Introduction - retour sur le manifeste agile #

Relisons-le ensemble, il est là:

=> https://agilemanifesto.org/iso/fr/manifesto.html

Manifeste pour le développement Agile de logiciels

Nous découvrons comment mieux développer des logiciels par la pratique et en aidant les autres à le faire. Ces expériences nous ont amenés à valoriser :

Les individus et leurs interactions plus que les processus et les outils Des logiciels opérationnels plus qu’une documentation exhaustive La collaboration avec les clients plus que la négociation contractuelle L’adaptation au changement plus que le suivi d’un plan

Nous reconnaissons la valeur des seconds éléments, mais privilégions les premiers.

Notez que la comparaison “les individus et les interactions plus que processus et les outils” est en premier.

Comme le reste de l’article s’appuie sur ce concept je vous propose de le nommer “Principe d’Humanité” ci-dessous pour plus de lisibilité.

D’un autre côté “réagir au changement plus que suivre un plan” est en dernier et c’est pourtant la phrase qui donne son titre au manifeste - l’adjectif “agile” a été choisi pour s’y référer. Par conséquent, c’est la partie “réagir au changement” que l’on retient le plus, alors que le Principe d’Humanité est beaucoup moins connu.

Explorons ensemble ce paradoxe, en se replongeant dans l’effet du confinement en entreprise.

Ce qu’était le confinement #

Le confinement au niveau des individus #

Du jour au lendemain, tous les salariés de la société ont été obligés de travailler depuis leur domicile. Les réactions de chaque personne ont été très différentes, entre :

Celles qui préfèrent tout simplement ne plus avoir à venir au bureau - pour un tas de raisons diverses (temps de trajet, peur de contaminer des proches, envie de passer du temps avec ses enfants, etc …)

Celles qui tolèrent mal le confinement - également pour des raisons diverses (besoin de socialiser avec les autres salariés, pas les bonnes conditions matérielles chez elles, etc …)

Celles qui ne le tolèrent pas du tout et cessent de travailler (cela peut aller de la simple perte de motivation en passant par la démission ou la dépression nerveuse)

Sans oublier les personnes qui pratiquaient le télétravail depuis déjà longtemps, ou celles qui ont simplement changé d’emploi

Nous voyons ici que la bonne façon d’aborder le problème du confinement doit nécessairement prendre en compte les individus au sens fort - c’est-à-dire pas seulement les personnes une par une, mais des personne singulières - dotées de personnalités propres.

Le confinement au niveau des interactions entre individus #

D’un autre côté, les conditions matérielles des interactions entre individus ont radicalement changé.

Prenons par exemple le cas d’une conversation entre deux personnes (je laisse de côté les réunions à plusieurs qui mériteraient un article à part).
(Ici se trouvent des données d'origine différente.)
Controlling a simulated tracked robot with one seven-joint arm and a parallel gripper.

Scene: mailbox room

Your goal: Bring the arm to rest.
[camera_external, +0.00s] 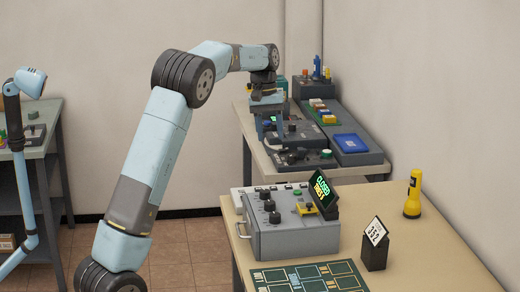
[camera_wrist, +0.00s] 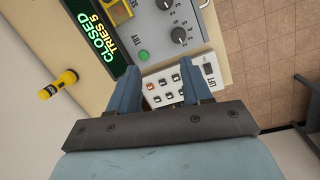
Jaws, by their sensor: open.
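My blue arm rises from the lower left, bends at the top and reaches right. My gripper (camera_external: 268,134) hangs with its fingers down, above or in front of the dark equipment on the back table; the exact gap cannot be told. In the wrist view my gripper (camera_wrist: 160,68) has its two blue fingers well apart with nothing held between them. Below them show a white button panel (camera_wrist: 163,90) and a grey control box (camera_wrist: 200,28).
The grey control box (camera_external: 290,238) has knobs and a sign (camera_external: 325,195) reading "CLOSED TRIES 5". A yellow flashlight (camera_external: 412,198) and a numbered card stand (camera_external: 375,245) are on the near table (camera_external: 445,255). A blue tray (camera_external: 351,143) lies on the back equipment.

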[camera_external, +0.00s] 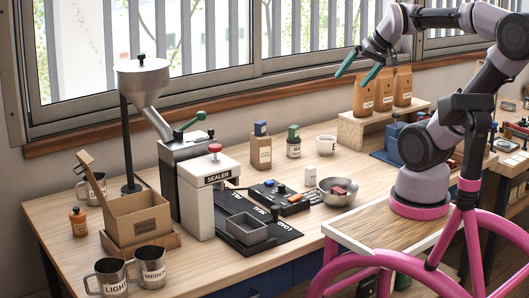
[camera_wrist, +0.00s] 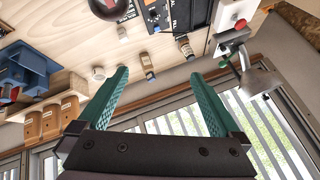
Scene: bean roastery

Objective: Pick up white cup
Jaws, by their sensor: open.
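In the wrist view my gripper (camera_wrist: 157,75) is open and tilted toward the table and window.
A metal bowl (camera_external: 338,196) stands in front of the cup. A green-lidded jar (camera_external: 293,148) and a blue-topped package (camera_external: 261,155) stand to its left. Brown bags (camera_external: 363,96) stand on a wooden riser (camera_external: 352,134) to its right. The sealer (camera_external: 212,205) is farther left.

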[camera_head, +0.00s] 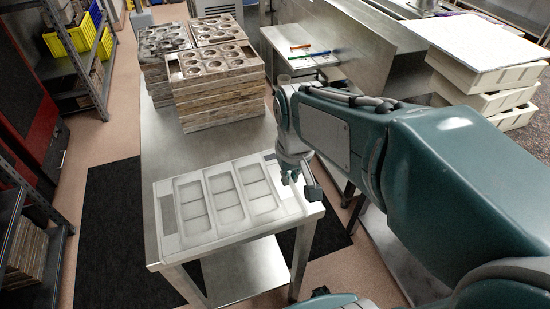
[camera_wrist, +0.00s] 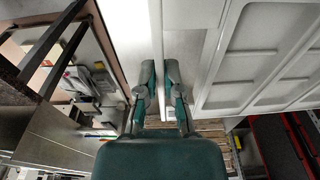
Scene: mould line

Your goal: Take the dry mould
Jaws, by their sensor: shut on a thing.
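The mould (camera_head: 223,203) is a white, shallow rectangular block with three long recesses, each split by a cross rib, and grey patches near its corners. It lies flat at the near end of the steel table. My gripper (camera_head: 303,182) is at its right edge in the head view. In the wrist view the mould (camera_wrist: 262,52) fills the upper right, and my two fingertips (camera_wrist: 160,72) are close together on its pale edge strip. The gripper is shut on the mould's edge. The exact contact is partly hidden by the fingers.
Stacks of wooden moulds with round hollows (camera_head: 213,68) stand at the table's far end. Bare steel tabletop (camera_head: 205,150) lies between. Pale stacked trays (camera_head: 490,75) stand at the right. A shelf with yellow bins (camera_head: 78,38) is at the left.

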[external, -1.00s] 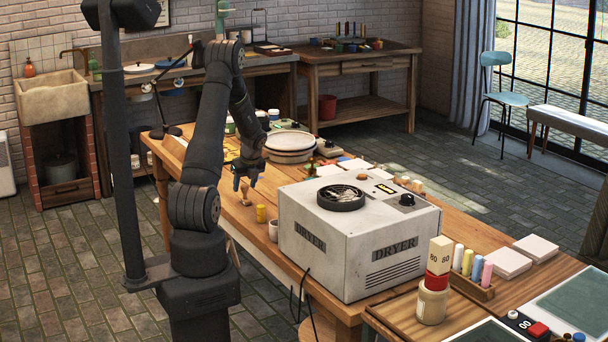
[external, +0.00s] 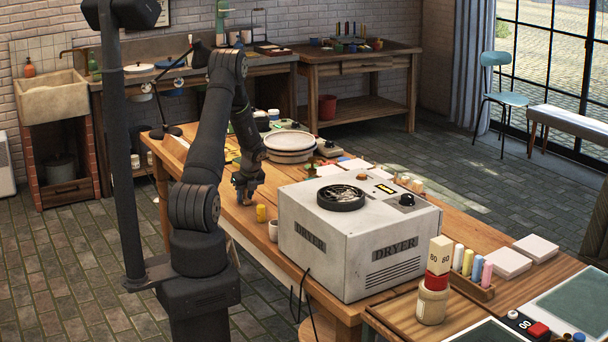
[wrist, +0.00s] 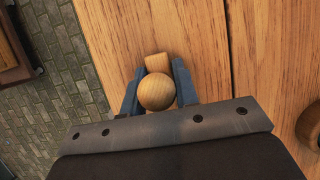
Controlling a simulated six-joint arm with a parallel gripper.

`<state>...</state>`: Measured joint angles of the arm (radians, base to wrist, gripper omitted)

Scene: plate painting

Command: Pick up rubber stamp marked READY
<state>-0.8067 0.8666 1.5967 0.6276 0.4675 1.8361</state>
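A wooden stamp with a round ball knob (wrist: 157,91) stands on the wooden table in the wrist view. A small wooden block part of it shows just beyond the knob. No READY marking can be read from here. My gripper (wrist: 159,88) is down around the stamp, one blue finger on each side of the knob. The fingers are very close to the knob, but whether they press on it cannot be told. In the external view my gripper (external: 245,196) is low at the table's near edge and hides most of the stamp.
The large grey dryer box (external: 340,250) is to the right. A round plate stack (external: 290,145) is behind. A round wooden thing (wrist: 310,125) shows at the wrist view's right edge.

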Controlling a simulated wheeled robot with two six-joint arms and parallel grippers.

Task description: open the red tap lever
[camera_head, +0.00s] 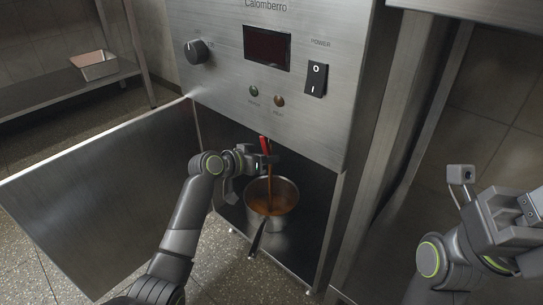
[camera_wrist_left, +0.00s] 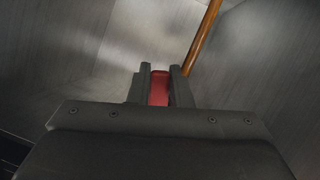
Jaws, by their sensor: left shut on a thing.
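The red tap lever (camera_head: 264,145) shows under the front panel of the steel fryer, inside its open lower cabinet. My left gripper (camera_head: 262,160) is at the lever, shut on it. In the left wrist view the red lever (camera_wrist_left: 159,88) sits between the two dark fingers (camera_wrist_left: 160,85). A thin brown stream (camera_wrist_left: 203,38) runs past behind the fingers. In the head view the stream (camera_head: 269,190) drops into a steel pot (camera_head: 284,203) holding brown liquid. The tap body is hidden. My right gripper (camera_head: 512,222) is at the right edge, away from the fryer; its fingers are unclear.
The cabinet door (camera_head: 105,190) stands wide open to the left. The pot's handle (camera_head: 257,240) points toward me. The panel has a knob (camera_head: 199,51) and a power switch (camera_head: 316,78). A steel tray (camera_head: 94,66) is on a shelf at back left.

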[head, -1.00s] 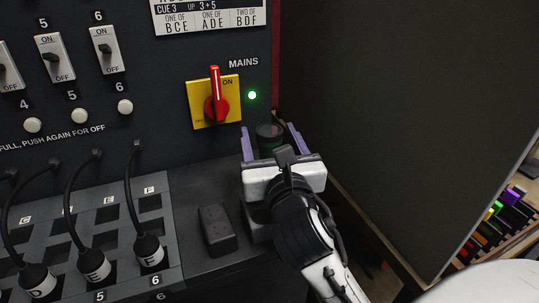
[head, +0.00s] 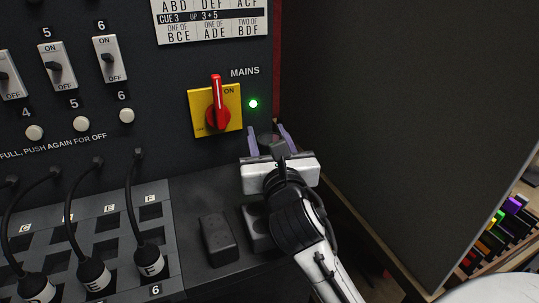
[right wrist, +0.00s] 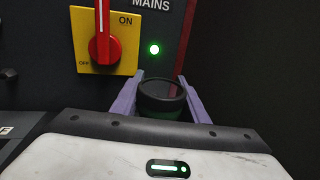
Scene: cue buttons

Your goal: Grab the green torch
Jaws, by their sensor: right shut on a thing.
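The green torch (right wrist: 160,100) stands upright between the purple fingers of my right gripper (right wrist: 160,98) in the right wrist view. Its dark round top and a strip of dark green body show; the lower part is hidden behind my gripper's body. In the head view the torch's dark top (head: 267,139) shows just past my right gripper (head: 268,140), which is shut on it at the right end of the dark ledge. My left gripper is not in view.
The panel with the red and yellow mains switch (head: 217,110) and a lit green lamp (head: 253,104) stands right behind the torch. A dark block (head: 218,240) lies on the ledge (head: 195,190). A dark board (head: 400,110) rises at the right. Cabled plugs (head: 148,258) stand at the left.

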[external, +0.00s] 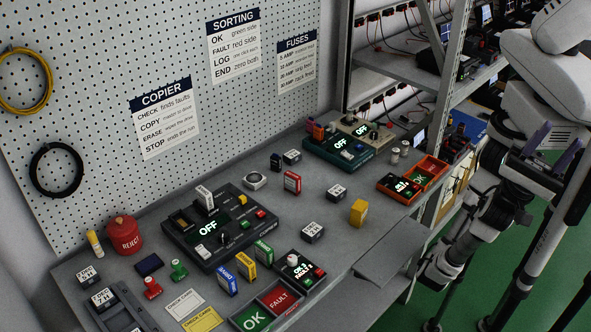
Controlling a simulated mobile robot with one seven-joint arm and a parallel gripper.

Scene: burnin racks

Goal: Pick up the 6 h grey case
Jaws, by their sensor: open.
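Several small grey cases with white labels stand on the grey bench. One is at the back middle (292,157), one right of centre (336,193), one nearer the front (312,232), and two at the left end, an upper one (88,276) and a lower one (103,300). The labels are too small for me to tell surely which reads 6 h. My gripper (553,148) appears at the right, off the bench, with two purple-padded fingers apart and nothing between them. It is far from every grey case.
A dark copier panel (183,243) reading OFF, a red reject pot (124,236), and green and red trays (250,318) crowd the left and front. A green OFF unit (325,150), an orange tray (430,169) and a yellow block (358,213) stand rightward. A metal shelf rises beyond.

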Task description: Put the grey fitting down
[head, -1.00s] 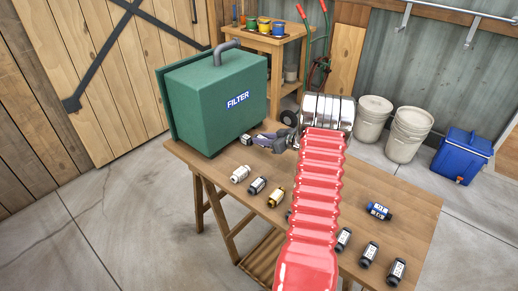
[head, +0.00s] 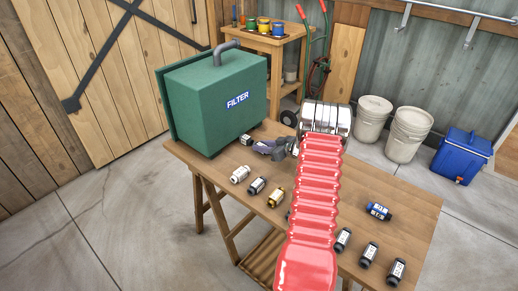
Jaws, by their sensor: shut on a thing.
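My gripper (head: 262,147) is low over the far left part of the wooden workbench (head: 330,200), right of the green filter box. It is shut on the grey fitting, which is small here and hard to tell apart from the grey fingers. I cannot tell whether the fitting touches the bench top. A small dark fitting with a white label (head: 246,140) shows just left of the fingertips, by the box's lower corner.
The green filter box (head: 222,100) stands close on the left. A white (head: 240,174), a dark (head: 257,185) and a yellow fitting (head: 275,197) lie in front. A blue fitting (head: 378,211) and several dark ones (head: 369,253) lie right. My red arm hides the bench's middle.

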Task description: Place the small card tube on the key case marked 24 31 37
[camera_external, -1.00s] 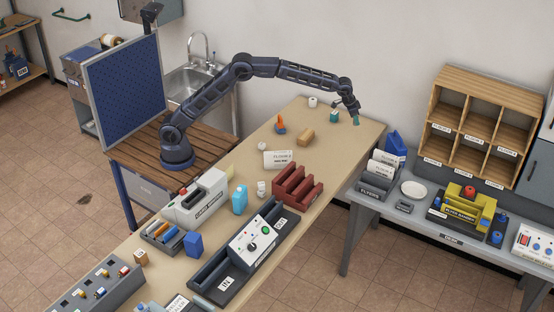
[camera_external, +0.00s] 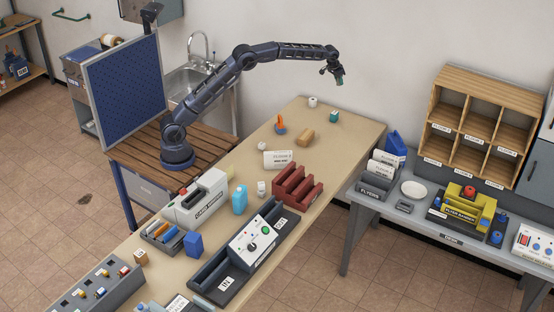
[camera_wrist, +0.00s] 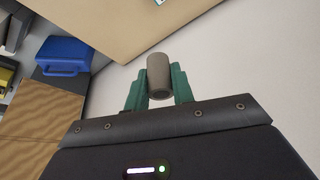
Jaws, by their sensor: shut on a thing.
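My gripper (camera_external: 339,80) is raised in the air above the far end of the long table. Its green fingers (camera_wrist: 133,93) are shut on the small card tube (camera_wrist: 158,75), a grey-brown cylinder between them in the wrist view. The tube is too small to make out in the external view. I cannot read the marking 24 31 37 on anything, so I cannot tell which thing is the key case. A small teal block (camera_external: 334,116) stands on the table below my gripper.
A white roll (camera_external: 313,102), a tan block (camera_external: 306,137) and an orange item (camera_external: 280,125) stand on the table's (camera_external: 355,135) far end. A dark red rack (camera_external: 297,187) stands nearer.

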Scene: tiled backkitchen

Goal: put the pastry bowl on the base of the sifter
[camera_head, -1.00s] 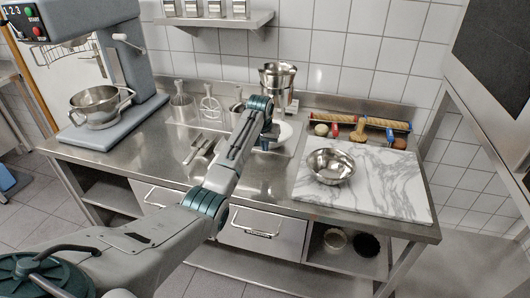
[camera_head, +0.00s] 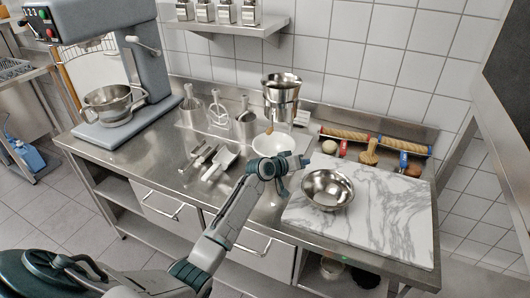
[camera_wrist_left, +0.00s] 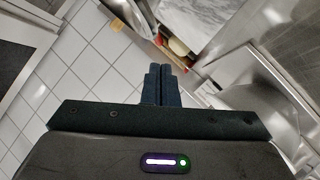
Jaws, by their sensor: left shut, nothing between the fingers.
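A shiny steel bowl (camera_head: 327,189), which I take to be the pastry bowl, stands upright and empty on the marble slab (camera_head: 388,216). The steel sifter (camera_head: 281,91) stands at the back near the wall. A white bowl (camera_head: 279,148) sits in front of it, and the sifter's base is largely hidden. My left gripper (camera_head: 304,161) is shut and empty, above and just left of the steel bowl's far rim. Its closed fingers also show in the left wrist view (camera_wrist_left: 162,77), where the bowl is not seen. My right gripper is not in view.
Rolling pins (camera_head: 375,139) and brushes lie behind the slab. Scoops (camera_head: 219,164) lie left of the white bowl, with utensil holders (camera_head: 218,118) behind. A mixer (camera_head: 151,62) with a steel bowl (camera_head: 109,102) stands far left. The slab's right part is clear.

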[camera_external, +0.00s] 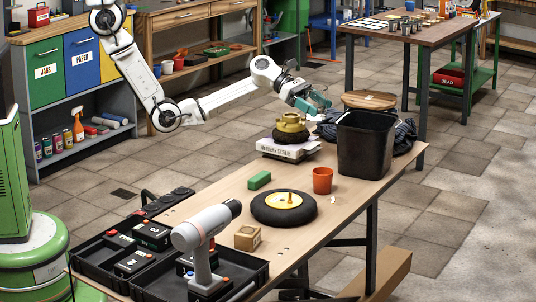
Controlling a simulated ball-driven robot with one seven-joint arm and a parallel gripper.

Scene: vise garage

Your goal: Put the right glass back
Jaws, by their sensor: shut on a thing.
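My gripper (313,102), with teal fingers, is over the far end of the workbench, left of the black bin and above the brass-coloured piece. It is shut on something too small and too hidden by the fingers to make out. I cannot pick out a clear glass for certain. An orange cup (322,180) stands upright on the bench, well below the gripper in the picture. Several small grey cup-like containers (404,25) stand on the far brown table; I cannot tell whether any is a glass.
A round stool (369,99) stands behind.
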Voici une liste non-exhaustive des différentes façons dont une conversation de travail peut avoir lieu si les deux collègues sont face à face :

  • de part à et d’autre d’un bureau pour un conversation “officielle”
  • entre deux portes - par exemple juste avant ou juste après une réunion
  • autour de la machine à café pour parler de la météo
  • autour d’un verre dans un bar en fin d’après-midi pour décompresser après le boulot
  • à la table d’un restaurant le midi pour une réunion commerciale
  • etc.

Voici une liste exhaustive des différentes façons dont une conversation peut avoir lieu si les deux personnes ne sont /pas/ face à face :

  • voix seulement (téléphone)
  • texte seulement (SMS ou messagerie instantanée)
  • vidéo-conférence (audio et vidéo - avec messagerie instantanée incluse ou non)

Et c’est à peu près tout ce que la technique permet aujourd’hui - qu’on le veuille ou non !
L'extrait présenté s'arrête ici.